* _Given task_
Beginning with the line that contains "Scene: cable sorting" and ending with the line that contains "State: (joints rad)", reproduce each line exactly; include both and add nothing.

* _A block of data_
>> start
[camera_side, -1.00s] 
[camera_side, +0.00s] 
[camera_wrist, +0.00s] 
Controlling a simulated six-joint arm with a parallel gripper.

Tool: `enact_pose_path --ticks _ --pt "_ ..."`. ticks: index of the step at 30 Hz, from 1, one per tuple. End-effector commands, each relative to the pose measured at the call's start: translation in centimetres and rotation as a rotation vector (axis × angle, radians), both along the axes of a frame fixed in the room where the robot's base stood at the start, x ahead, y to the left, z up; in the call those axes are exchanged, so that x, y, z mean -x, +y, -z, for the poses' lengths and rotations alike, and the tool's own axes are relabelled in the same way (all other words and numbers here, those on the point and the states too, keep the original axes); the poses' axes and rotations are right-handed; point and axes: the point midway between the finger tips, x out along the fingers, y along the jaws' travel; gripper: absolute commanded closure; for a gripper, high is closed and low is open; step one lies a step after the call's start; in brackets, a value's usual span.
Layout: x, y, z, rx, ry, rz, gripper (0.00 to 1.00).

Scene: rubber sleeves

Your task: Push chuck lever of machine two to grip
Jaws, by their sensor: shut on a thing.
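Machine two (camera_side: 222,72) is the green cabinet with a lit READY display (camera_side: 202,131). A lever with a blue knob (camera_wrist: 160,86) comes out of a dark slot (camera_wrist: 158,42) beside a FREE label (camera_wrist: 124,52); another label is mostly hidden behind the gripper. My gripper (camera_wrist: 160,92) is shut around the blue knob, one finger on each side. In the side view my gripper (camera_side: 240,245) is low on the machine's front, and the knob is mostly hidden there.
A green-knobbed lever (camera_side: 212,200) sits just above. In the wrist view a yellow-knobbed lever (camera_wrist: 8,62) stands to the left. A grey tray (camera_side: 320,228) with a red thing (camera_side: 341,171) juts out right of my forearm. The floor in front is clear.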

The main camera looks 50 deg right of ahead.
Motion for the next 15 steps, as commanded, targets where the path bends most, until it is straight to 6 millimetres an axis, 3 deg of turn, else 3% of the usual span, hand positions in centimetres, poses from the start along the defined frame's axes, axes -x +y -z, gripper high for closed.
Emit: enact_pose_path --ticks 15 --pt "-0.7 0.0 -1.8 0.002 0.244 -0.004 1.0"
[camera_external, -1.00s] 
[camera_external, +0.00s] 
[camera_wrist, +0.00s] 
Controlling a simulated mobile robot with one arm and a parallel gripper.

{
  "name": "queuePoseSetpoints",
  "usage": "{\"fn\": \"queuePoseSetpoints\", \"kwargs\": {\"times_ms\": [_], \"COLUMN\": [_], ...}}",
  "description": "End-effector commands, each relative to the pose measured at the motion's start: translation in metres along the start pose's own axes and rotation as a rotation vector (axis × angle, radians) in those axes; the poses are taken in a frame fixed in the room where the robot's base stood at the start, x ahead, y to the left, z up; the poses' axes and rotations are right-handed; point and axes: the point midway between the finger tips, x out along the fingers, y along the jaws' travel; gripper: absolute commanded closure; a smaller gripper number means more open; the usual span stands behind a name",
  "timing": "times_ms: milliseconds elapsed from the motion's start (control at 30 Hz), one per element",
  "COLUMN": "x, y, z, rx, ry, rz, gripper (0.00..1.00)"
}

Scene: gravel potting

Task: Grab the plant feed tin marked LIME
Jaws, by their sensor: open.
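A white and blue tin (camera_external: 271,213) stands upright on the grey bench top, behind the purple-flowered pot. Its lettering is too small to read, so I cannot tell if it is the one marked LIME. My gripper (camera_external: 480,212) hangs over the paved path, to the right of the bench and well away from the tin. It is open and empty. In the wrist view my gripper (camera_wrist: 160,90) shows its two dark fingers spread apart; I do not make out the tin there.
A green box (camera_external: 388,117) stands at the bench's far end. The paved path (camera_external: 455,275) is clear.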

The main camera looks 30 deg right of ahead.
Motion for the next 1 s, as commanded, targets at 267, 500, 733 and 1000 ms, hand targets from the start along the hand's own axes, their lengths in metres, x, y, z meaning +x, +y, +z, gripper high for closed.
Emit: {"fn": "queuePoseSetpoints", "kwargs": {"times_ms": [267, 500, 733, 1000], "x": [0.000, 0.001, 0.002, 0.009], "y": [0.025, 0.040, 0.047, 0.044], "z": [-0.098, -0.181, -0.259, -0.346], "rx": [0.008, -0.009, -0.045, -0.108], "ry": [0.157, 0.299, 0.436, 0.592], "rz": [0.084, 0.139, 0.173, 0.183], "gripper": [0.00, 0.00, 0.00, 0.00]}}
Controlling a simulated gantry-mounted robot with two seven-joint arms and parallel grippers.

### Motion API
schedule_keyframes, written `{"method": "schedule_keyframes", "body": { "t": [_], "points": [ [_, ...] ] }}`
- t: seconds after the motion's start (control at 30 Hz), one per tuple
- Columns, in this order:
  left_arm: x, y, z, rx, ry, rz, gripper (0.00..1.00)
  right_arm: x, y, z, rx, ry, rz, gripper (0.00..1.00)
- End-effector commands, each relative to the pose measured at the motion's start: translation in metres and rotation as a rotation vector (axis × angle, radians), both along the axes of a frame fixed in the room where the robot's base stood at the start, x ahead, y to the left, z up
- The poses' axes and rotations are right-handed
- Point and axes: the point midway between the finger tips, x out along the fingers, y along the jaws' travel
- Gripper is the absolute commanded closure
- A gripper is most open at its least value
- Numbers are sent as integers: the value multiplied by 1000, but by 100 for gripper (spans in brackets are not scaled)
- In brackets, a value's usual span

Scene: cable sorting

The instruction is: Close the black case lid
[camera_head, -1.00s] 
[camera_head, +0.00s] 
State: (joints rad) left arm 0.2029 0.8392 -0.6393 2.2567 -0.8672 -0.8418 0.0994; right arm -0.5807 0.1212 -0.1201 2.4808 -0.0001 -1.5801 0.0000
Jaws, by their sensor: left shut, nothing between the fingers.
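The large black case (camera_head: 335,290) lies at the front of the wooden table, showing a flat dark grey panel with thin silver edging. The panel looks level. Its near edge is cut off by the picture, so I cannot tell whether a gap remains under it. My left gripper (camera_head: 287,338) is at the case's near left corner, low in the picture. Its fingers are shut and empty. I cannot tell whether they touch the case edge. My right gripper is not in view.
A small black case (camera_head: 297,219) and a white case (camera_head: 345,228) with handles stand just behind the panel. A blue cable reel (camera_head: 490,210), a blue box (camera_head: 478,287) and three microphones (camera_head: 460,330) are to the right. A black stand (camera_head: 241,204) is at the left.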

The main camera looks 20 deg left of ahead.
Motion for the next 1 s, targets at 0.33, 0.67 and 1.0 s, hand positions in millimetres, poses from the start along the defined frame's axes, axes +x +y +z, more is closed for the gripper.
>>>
>> end
* _Answer to the task_
Scene: cable sorting

The instruction is: Close the black case lid
[camera_head, -1.00s] 
[camera_head, +0.00s] 
State: (joints rad) left arm 0.2029 0.8392 -0.6393 2.2567 -0.8672 -0.8418 0.0994; right arm -0.5807 0.1212 -0.1201 2.4808 -0.0001 -1.5801 0.0000

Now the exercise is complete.